In this tutorial, you'll learn about the mechanics of joins in SQL and its different types.
Mar 2019  · 9 min read

During your data analysis in SQL, you will often need to look at multiple tables and join them to get the desired results. Joining tables for analyzing data is a required skill for a data scientist as well. In this tutorial, you will learn about different types of joins that you can perform in PostgreSQL. You will first study the preliminary concepts of joins in SQL, then learn about different types of joins and what are their syntaxes in PostgreSQL. You will finish off this tutorial by executing various types of join queries using two tables. To be able to follow along, you should be familiar with the basics of SQL and how to write simple queries in PostgreSQL. If you are looking for resources learn these, the following ones can be useful -

Let's begin.

Setting up the database environment in PostgreSQL

Before you study the basics of SQL joins it would be a good idea to create some tables for your analyses. You will need at least two tables having at least one column in common. Although you can execute self-join queries on the same table, let's ignore that fact for the time being.
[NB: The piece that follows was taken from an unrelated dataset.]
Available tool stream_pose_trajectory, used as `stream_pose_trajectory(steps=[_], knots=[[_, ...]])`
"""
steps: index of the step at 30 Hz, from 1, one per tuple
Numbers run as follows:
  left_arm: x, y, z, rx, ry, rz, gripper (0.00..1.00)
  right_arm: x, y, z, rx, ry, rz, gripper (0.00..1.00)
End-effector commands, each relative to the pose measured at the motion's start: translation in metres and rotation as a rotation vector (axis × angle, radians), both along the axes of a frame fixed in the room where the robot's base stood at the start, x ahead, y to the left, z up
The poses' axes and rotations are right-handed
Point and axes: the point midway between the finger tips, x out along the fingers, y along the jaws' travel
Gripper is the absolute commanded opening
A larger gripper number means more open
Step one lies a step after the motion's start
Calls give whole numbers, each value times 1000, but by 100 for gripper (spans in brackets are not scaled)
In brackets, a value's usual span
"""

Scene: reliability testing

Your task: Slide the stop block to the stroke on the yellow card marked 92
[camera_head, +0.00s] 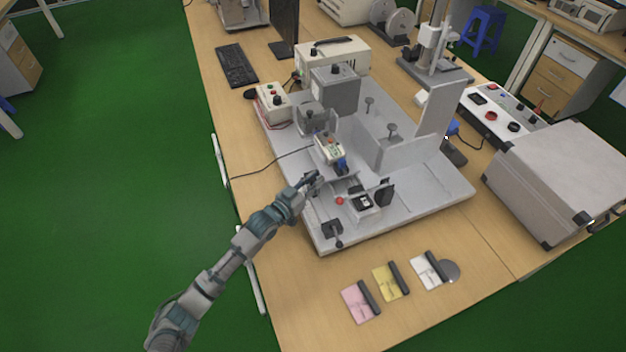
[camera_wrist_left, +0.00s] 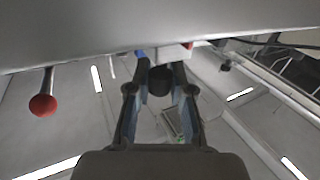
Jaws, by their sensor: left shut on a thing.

You can perform all the SQL operations on a tool called pgAdmin which generally comes with the installation of PostgreSQL. Let's open pgAdmin and create a database (give it a name of your choice) to create the tables if you don't have an existing database to proceed with. You can then create the following two tables with the specifications as given -

  • student_name (id, name)
  • student_stream (id, stream)

Note that both the tables have id column in common. You can use the following CREATE statements to create the tables -

  • For student_name -
    CREATE TABLE student_name
    (
    id smallint,
    name "char"[]
    );
    
  • For student_stream -
    CREATE TABLE student_stream
    (
    id smallint,
    stream "char"[]
    );
    

Let's now insert some records into the tables.

  • For student_name -
INSERT INTO student_name(id, name) VALUES (1, 'Sayak');

INSERT INTO student_name(id, name) VALUES (2, 'Alex');

INSERT INTO student_name(id, name) VALUES (3, 'Sameer');

INSERT INTO student_name(id, name) VALUES (4, 'Rick');
  • For student_stream -
INSERT INTO student_stream(id, stream) VALUES (1, 'CS');

INSERT INTO student_stream(id, stream) VALUES (1, 'IT');

INSERT INTO student_stream(id, stream) VALUES (2, 'ECE');

INSERT INTO student_stream(id, stream) VALUES (9, 'ECE');

The table entries should be like the following in case you executed the above queries without changing anything -

student_name and student_stream tables

You now have two simple tables ready. Let's now proceed towards studying the basics of SQL joins.

SQL Joins - Basics

SQL Joins allow you to collate two or more (sometimes just one table) tables using common identifiers. Take the example of the above two tables that you created - both the tables have id column in common. You may question the need of joining in SQL. Let's discuss this in brief.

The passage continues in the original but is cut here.